The Department will therefore retain the current allocation of the band pair 849-851 MHz and 894-896 MHz to the aeronautical mobile service for public correspondence with aircraft, as per footnote 5.318 to the Canadian Table of Frequency Allocations. Footnote 3
However, the Department proposes to modify the air-to-ground designation to remove technology specific limitations while still expecting the use of spectrally-efficient technologies. The current designation is for an Air-to-Ground Public Telephone Service whereby passengers who are on board aircraft can place telephone calls using an air-to-ground radio network interconnected to the terrestrial public switched telephone network. The Department proposes to instead designate the bands for air-to-ground radiocommunication applications. Furthermore, the Department proposes to adopt a new band plan based on the allocation of two block pairs that are harmonized with the U.S. band plan configuration.

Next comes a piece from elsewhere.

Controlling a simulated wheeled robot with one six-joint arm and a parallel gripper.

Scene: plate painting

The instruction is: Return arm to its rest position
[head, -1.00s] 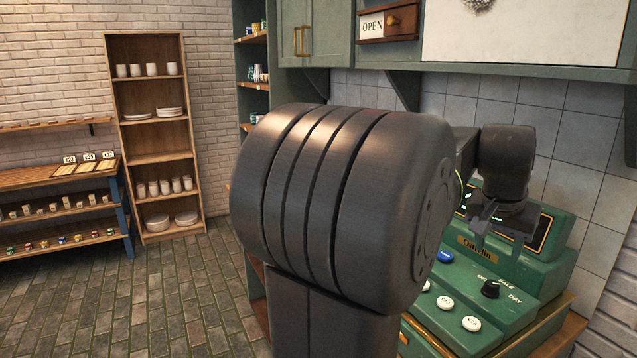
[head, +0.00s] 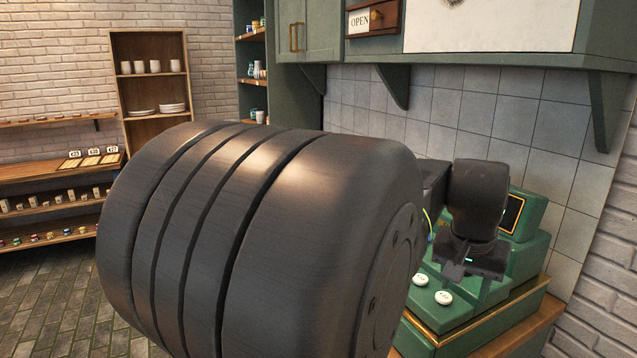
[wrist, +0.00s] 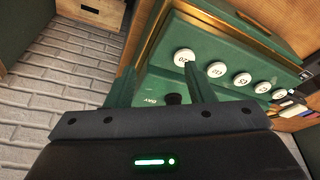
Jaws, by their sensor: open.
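My gripper (head: 468,282) hangs in front of the green cash register (head: 523,258) at the right of the head view. In the wrist view my gripper (wrist: 158,80) shows its two fingers apart with nothing between them. Beyond the fingers lies the register's green key panel (wrist: 200,45) with round white buttons and a dark knob (wrist: 174,98). I cannot tell the exact gap between gripper and register. My large dark arm link fills the middle of the head view and hides part of the register.
A wooden shelf (head: 118,45) with white cups and plates stands at the back left. A low display rack (head: 60,240) is at the far left. A green wall cabinet (head: 620,40) hangs above the register. Brick floor (head: 40,300) is clear at lower left.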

The Department seeks comments on its proposal to modify the designation of this spectrum for air-to-ground digital radiocommunication applications and to harmonize the band plan regionally. Respondents suggesting alternatives should describe how their proposal would enable broadband services, roaming and interoperability.
(2) Technical considerations:
In the current layout of base stations, the ground station locations and channel block assignments have been predetermined in order to promote interoperability and to manage interference. These locations and assignments are consistent with a cross-border agreement between the FCC and Industry Canada which allows equitable access to the spectrum by both countries. This pre-planning ultimately enabled service providers in Canada and the U.S. to setup networks to provide service with interoperable equipment.
The existing arrangement is based on a narrowband channelling scheme and will need to be renegotiated to enable full frequency re-use, while ensuring equitable access to spectrum in border areas. The new arrangement may also provide provisions for the locations of terrestrial stations that are based on agreements between Canadian and U.S. licensees. In examining the technical and operational limits for this band, and in the context of the provision of new broadband services to aircraft using new spectrum efficient technologies, the Department recognizes that different power limits may be desirable.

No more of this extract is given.